INSERT and UPDATE operations will return once they're committed to memory (which is then written to the WAL asynchronously), so they'll be not much faster.

This sounds like a description of sychronous_commit=off, but that is not the default value for that setting, and you don't describe having changed it.

In any event, modifications can involve calculations and the consultation of any number of rows other than the ones being modified. Having to share CPU and disks with concurrent heavy selects could certainly mutually slow the modifications down. If all your updates are just by pk and setting columns to a literal, and all your inserts are just of a list of literals, and you don't have fk constraints, maybe that is not a concern.

The replica will stream the WAL and will have to update it's own copy of the tables and indexes. So SELECT operations on the replica will have to contend with the same IO and CPU demands that those updates impose on the primary, so will gain no performance.

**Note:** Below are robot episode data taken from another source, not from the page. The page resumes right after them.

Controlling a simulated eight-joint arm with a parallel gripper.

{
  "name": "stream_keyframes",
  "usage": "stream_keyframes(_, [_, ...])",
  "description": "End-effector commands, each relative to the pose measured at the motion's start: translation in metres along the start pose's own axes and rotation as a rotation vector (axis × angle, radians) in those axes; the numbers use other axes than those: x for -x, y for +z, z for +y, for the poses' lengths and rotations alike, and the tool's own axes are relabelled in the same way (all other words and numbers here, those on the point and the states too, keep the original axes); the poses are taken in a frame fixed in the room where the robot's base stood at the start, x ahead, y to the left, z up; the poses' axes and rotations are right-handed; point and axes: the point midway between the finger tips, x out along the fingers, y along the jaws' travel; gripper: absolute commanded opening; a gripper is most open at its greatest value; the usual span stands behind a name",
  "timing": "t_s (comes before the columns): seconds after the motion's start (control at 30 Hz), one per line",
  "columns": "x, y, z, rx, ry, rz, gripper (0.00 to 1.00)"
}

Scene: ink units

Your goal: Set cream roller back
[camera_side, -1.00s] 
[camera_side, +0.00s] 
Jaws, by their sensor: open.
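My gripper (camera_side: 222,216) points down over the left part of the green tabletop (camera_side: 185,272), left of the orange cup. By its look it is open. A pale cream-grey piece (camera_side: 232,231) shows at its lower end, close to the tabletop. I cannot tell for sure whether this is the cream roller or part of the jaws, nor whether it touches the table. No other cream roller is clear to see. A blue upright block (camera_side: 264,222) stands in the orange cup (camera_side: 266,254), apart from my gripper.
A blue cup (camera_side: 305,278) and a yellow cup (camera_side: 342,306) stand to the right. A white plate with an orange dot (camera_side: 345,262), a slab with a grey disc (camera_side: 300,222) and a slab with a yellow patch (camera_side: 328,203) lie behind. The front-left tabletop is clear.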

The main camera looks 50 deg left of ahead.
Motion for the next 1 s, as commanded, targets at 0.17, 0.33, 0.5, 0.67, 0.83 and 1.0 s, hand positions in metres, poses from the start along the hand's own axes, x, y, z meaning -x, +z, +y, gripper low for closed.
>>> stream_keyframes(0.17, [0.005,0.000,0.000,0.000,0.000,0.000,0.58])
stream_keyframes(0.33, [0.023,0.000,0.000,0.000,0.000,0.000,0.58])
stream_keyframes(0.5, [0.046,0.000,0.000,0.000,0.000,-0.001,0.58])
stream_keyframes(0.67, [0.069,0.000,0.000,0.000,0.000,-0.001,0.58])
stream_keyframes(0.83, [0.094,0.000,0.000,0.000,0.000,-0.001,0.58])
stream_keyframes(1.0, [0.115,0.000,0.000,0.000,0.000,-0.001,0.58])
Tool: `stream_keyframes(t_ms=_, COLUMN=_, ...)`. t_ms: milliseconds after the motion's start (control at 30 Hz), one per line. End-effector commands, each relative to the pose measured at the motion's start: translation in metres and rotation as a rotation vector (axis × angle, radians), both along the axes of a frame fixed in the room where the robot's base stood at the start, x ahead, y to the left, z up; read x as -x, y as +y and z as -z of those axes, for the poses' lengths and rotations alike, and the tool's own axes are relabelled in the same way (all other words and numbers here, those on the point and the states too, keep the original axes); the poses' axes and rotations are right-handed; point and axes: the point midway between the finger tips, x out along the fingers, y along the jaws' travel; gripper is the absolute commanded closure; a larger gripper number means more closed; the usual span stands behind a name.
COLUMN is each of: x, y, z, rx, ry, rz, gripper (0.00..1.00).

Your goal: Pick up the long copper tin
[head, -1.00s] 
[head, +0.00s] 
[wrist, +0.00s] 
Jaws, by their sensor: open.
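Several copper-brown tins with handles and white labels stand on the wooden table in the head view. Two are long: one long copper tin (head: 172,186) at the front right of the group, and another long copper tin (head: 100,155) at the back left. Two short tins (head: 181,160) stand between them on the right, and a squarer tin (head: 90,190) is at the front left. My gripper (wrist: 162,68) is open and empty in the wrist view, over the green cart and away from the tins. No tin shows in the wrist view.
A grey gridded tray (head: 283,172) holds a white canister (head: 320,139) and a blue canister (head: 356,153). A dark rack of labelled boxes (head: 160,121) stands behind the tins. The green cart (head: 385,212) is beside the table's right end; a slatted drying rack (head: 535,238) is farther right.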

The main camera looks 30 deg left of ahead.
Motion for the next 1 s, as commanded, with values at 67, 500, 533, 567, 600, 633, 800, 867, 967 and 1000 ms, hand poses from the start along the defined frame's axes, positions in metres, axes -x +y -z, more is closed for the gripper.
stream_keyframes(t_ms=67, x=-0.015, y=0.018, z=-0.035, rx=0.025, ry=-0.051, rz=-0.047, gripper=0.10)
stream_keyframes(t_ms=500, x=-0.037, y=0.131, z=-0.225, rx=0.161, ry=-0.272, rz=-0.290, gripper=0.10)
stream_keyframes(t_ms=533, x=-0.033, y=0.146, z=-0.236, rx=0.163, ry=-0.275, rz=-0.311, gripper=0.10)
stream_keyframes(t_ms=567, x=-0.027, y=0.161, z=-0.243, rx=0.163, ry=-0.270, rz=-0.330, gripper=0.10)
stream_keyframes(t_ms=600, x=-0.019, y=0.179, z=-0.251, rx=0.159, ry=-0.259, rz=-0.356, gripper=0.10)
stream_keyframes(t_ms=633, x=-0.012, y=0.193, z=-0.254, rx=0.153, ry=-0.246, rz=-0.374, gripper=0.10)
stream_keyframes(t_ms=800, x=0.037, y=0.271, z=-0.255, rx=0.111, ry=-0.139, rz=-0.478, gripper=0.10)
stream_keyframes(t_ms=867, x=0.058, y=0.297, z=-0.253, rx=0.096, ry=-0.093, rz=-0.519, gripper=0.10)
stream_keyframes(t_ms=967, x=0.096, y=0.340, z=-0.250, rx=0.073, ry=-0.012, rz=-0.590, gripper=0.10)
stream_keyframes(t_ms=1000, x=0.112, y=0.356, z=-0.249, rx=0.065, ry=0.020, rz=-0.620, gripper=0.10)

Replaying the WAL might be less IO than generating it was. The replica doesn't have to verify fk constraints. If the update was HOT (heap only tuple) then the replica doesn't need to consult any indexes, while the original work probably had to consult at least one index in order to identify the tuple to update. And the replica doesn't need to do anything with tuples that the primary considered but then filtered out before modifying.

Accurately predicting how much benefit you might get by redirecting reads is probably at least as hard as just optimizing your indexes will be.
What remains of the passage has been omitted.